>> Begin

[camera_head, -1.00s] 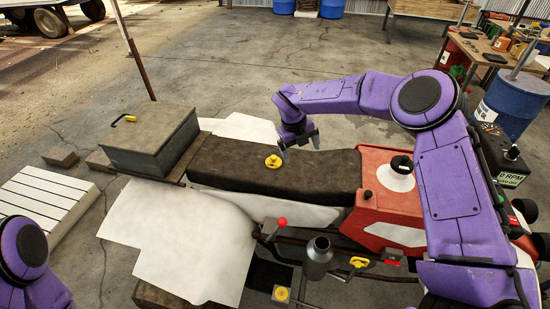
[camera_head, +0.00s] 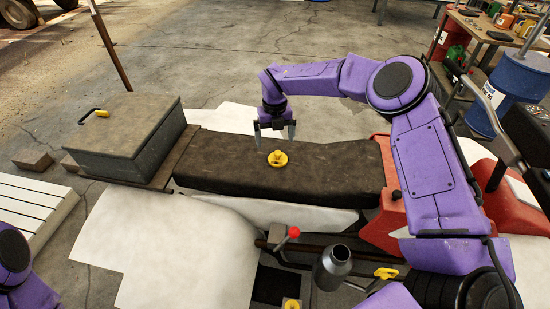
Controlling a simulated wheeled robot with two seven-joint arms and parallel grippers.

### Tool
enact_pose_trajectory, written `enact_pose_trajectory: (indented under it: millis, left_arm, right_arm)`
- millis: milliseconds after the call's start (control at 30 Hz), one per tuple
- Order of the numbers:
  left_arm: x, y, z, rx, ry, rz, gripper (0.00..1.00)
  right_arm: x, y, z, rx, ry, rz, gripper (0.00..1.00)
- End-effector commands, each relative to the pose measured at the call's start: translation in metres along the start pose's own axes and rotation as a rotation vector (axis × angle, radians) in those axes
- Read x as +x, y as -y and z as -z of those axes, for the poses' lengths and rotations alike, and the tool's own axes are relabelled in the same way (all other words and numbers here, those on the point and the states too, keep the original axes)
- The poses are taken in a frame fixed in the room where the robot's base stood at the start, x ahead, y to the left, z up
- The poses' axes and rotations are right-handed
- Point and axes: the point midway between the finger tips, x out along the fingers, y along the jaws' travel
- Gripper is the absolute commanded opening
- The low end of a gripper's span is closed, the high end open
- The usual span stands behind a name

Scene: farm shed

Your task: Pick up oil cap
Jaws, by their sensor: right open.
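A yellow cap with a raised grip (camera_head: 278,159), which looks like the oil cap, lies on the dark brown seat (camera_head: 335,172). My right gripper (camera_head: 274,139) hangs just behind and above the cap, fingers pointing down and spread apart, with nothing between them. I cannot tell the exact height of the fingertips over the seat. Another yellow cap-like part (camera_head: 292,304) shows at the bottom edge, below the metal can. My left arm shows only at the lower left corner, and its gripper is out of view.
A grey metal box (camera_head: 128,138) stands left of the seat. A metal can (camera_head: 332,268), a red-knobbed lever (camera_head: 293,232) and a yellow handle (camera_head: 386,273) are in front. Red bodywork (camera_head: 385,223) is right of the seat. Open floor lies behind.

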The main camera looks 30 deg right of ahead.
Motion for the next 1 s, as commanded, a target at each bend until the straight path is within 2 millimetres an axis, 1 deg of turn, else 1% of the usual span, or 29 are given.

>> End

What this task involves: Repeat precisely the lines of the data starting at the one containing "- Point and", last line included.

Final result:
- Point and axes: the point midway between the finger tips, x out along the fingers, y along the jaws' travel
- Gripper is the absolute commanded opening
- The low end of a gripper's span is closed, the high end open
- The usual span stands behind a name

Scene: farm shed

Your task: Pick up oil cap
Jaws, by their sensor: right open.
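A yellow cap with a raised grip (camera_head: 278,159), which looks like the oil cap, lies on the dark brown seat (camera_head: 335,172). My right gripper (camera_head: 274,139) hangs just behind and above the cap, fingers pointing down and spread apart, with nothing between them. I cannot tell the exact height of the fingertips over the seat. Another yellow cap-like part (camera_head: 292,304) shows at the bottom edge, below the metal can. My left arm shows only at the lower left corner, and its gripper is out of view.
A grey metal box (camera_head: 128,138) stands left of the seat. A metal can (camera_head: 332,268), a red-knobbed lever (camera_head: 293,232) and a yellow handle (camera_head: 386,273) are in front. Red bodywork (camera_head: 385,223) is right of the seat. Open floor lies behind.

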The main camera looks 30 deg right of ahead.
Motion for the next 1 s, as commanded, a target at each bend until the straight path is within 2 millimetres an axis, 1 deg of turn, else 1% of the usual span, or 29 are given.

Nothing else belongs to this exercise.